Identity theft among children under 17 is growing. In 2017, more than one million children were victims of identity theft or fraud, a recent 2018 report from Javelin Strategy & Research found.
Most victims were under 12 years old, with 66 percent seven years old or younger, and 20 percent eight to 12 years old. Six in every 10 young victims also personally knew the perpetrator, compared with only seven percent of adults.
This story will get your readers’ attention as you look at the following angles, which focus on two emerging types of identity theft that are compromising the financial security of young children:
Why is identity theft growing among children?
A change of law to protect the integrity of the Social Security number created an entirely new problem when the original system for issuing numbers, based on chronology and geography, changed to a randomized system in 2011. According to chief compliance officer Ken Meiser at credit and risk management company ID Analytics, “It is now extremely difficult for risk managers to distinguish between SSNs that were legitimately issued and those numbers that are being illegitimately asserted.”
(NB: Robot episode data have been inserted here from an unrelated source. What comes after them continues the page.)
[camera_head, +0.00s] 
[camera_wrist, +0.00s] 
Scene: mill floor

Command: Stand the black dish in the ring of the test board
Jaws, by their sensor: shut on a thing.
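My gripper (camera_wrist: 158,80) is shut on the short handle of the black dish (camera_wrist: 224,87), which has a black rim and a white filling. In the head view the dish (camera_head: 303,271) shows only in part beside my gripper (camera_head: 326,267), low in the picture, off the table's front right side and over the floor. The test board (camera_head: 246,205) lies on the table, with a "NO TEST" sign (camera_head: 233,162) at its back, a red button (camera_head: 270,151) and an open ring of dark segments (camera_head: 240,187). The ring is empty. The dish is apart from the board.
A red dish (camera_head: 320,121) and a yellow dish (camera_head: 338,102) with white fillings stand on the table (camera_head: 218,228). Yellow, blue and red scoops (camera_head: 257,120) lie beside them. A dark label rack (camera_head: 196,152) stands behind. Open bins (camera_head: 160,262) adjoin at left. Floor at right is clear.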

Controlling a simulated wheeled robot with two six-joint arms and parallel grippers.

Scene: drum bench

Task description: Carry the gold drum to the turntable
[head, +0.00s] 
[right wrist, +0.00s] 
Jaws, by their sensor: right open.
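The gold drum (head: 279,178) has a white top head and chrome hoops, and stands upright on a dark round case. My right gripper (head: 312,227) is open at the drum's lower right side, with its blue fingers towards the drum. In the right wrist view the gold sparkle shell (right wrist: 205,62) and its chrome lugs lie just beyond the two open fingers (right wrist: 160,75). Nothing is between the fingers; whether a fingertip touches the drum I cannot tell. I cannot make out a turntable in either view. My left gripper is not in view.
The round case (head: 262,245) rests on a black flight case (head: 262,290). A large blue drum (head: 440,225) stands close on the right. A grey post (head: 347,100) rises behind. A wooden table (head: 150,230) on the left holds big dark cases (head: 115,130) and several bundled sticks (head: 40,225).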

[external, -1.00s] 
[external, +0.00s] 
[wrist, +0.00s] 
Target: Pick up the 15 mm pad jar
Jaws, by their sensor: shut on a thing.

Try interviewing Meiser or similar sources, as well as a few local risk managers to explain the issue to your readers.
How does a thief get hold of my child’s personal information?
Young children are tempting targets because they are “blank slates” that makes it possible for thieves to open multiple lines of credit. Using a combination of real and fictitious information (“synthetic” identity theft), the thief creates a new identity. The second (“familiar identity theft”) is shockingly easy: The thief—usually a family member—just steals the child’s personal information.
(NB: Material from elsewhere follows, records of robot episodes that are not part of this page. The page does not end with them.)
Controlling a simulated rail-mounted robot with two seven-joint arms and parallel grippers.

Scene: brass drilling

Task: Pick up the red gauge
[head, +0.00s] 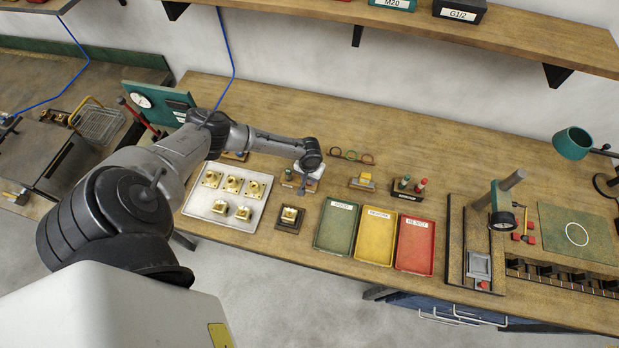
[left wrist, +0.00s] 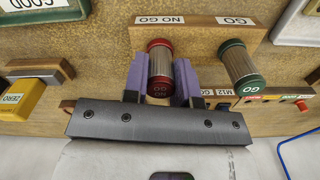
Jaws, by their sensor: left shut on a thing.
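The red gauge (left wrist: 160,66), a small metal cylinder with red ends, stands at the NO GO label of a wooden holder (left wrist: 197,42) in the left wrist view. My left gripper (left wrist: 165,84) is shut on it, one purple finger on each side. The green gauge (left wrist: 238,66) stands beside it at the GO label. I cannot tell whether the red gauge is off its seat. In the head view my left gripper (head: 305,182) is over the holder and mostly hides the red gauge. The green gauge (head: 288,174) shows at its left. My right gripper is out of view.
Green (head: 317,244), yellow (head: 357,252) and red (head: 399,265) trays lie in front. A pale tray (head: 192,207) with several brass parts is at the left.

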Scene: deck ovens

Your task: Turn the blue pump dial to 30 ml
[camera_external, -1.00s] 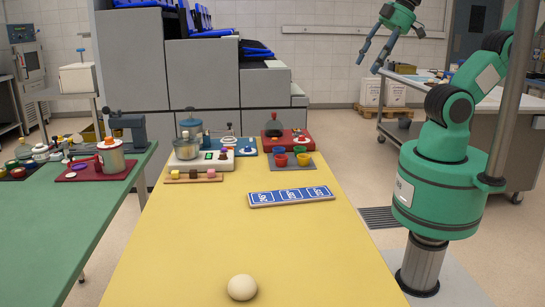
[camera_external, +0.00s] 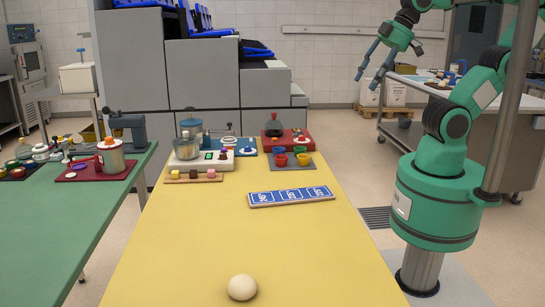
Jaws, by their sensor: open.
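A blue pump base (camera_external: 239,143) stands at the back of the yellow table. A small pale dial (camera_external: 250,150) shows on it. Its markings and setting are too small to read. A red pump base (camera_external: 275,146) stands to its right, with a dark flask-like top and another pale dial (camera_external: 302,143). My gripper (camera_external: 367,82) hangs in the air to the right of and above the pumps, fingers apart and pointing down-left. It is empty and touches nothing.
Coloured cups (camera_external: 281,160) sit on a grey mat. A blue labelled board (camera_external: 290,196) and a pale ball (camera_external: 242,287) lie on the yellow table. Its middle is mostly clear.

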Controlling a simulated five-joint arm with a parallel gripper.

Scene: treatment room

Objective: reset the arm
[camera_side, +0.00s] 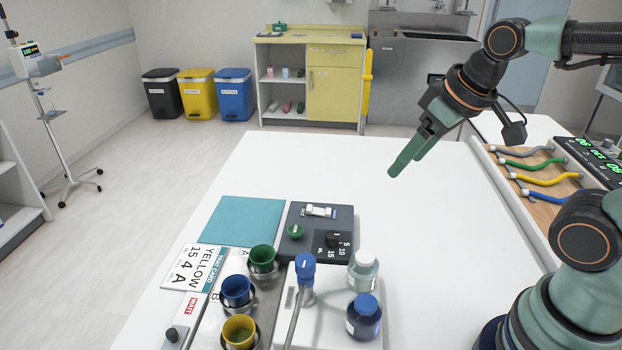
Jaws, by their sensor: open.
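My arm comes in from the right side, bent at the elbow. My gripper (408,160) is green and points down and to the left above the white table (340,165). It is open, with nothing seen between its fingers. It is well clear of the bottles and cups at the front of the table.
At the front stand green (263,258), blue (237,291) and yellow (239,332) cups, a clear bottle (363,270), a blue bottle (364,317) and a dark dial box (318,240). A teal mat (243,220) lies left. Coloured hoses (545,178) lie right. The table's middle is clear.

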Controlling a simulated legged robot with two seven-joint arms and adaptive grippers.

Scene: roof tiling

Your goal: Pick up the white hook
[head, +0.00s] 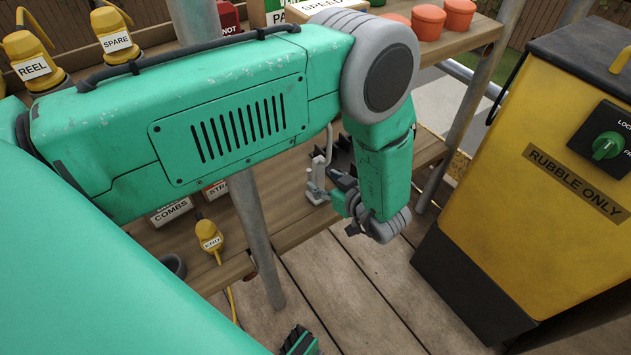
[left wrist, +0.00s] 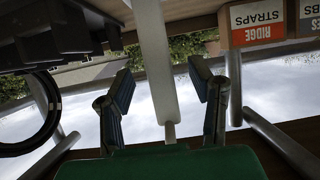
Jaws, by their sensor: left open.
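The white hook (head: 318,183) stands at the edge of the lower wooden shelf in the head view, with a thin upright rising from a block-like foot. My left gripper (head: 343,204) is just right of it, at the end of the teal arm. In the left wrist view the hook shows as a pale upright bar (left wrist: 155,65) between the two spread fingers of the left gripper (left wrist: 162,88). Both fingers stand apart from the bar in that picture. How deep the hook lies between them is unclear.
Black parts (left wrist: 50,35) and a black ring (left wrist: 32,115) are beside the hook in the left wrist view. A ridge straps box (left wrist: 257,22) is on the other side. A yellow rubble bin (head: 550,190) stands right of the shelves, and metal poles (head: 257,235) hold the shelves.
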Good sources on this angle include: Al Pascual at Javelin, Melba Amissi, chief operating officer at Identity Guard, which sponsored the Javelin report, and Eva Velasquez at the Identity Theft Resource Center.
What can I do to protect my child’s identity from thieves?
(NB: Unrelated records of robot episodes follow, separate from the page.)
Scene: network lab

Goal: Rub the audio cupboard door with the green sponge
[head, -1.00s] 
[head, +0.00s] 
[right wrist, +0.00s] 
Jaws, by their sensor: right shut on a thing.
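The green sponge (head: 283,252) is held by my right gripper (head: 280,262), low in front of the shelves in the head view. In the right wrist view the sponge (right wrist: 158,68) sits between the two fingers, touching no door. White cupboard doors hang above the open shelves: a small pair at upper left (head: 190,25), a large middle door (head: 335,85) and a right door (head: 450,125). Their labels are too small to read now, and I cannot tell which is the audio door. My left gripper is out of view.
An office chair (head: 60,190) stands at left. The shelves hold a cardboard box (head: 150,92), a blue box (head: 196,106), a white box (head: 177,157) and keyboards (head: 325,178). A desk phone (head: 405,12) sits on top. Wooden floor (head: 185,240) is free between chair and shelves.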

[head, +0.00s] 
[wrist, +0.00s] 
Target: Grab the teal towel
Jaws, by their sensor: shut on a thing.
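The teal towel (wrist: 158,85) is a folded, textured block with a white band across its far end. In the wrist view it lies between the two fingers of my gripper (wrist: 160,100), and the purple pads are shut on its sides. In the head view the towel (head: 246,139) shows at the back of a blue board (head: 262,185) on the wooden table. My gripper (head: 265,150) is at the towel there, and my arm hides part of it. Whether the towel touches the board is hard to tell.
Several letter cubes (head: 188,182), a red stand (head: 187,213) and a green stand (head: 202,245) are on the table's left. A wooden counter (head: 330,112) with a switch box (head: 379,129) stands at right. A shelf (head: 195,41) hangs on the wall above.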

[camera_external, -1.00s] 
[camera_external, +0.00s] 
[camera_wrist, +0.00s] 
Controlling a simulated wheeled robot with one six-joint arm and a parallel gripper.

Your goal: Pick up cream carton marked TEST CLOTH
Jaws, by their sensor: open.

A bill in the House of Representatives would require the SSA to develop a database to protect Social Security numbers, but parents can take several valuable steps now to protect their children:
Don’t share your child’s Social Security number with everyone who asks for it; be aware of what personal information your child stores on their electronic devices and shares with third parties; keep paper documents such as birth certificates and tax returns out of sight; and protect, and change regularly, the passwords on your home electronic device.
Depending on where you live, you may be able to freeze your child’s credit file; check with the office of your state’s attorney general and the three credit reporting agencies. Also check for red flags, such as unusual calls or collection calls, pre-approved credit card offers or a jury summons in your child’s name.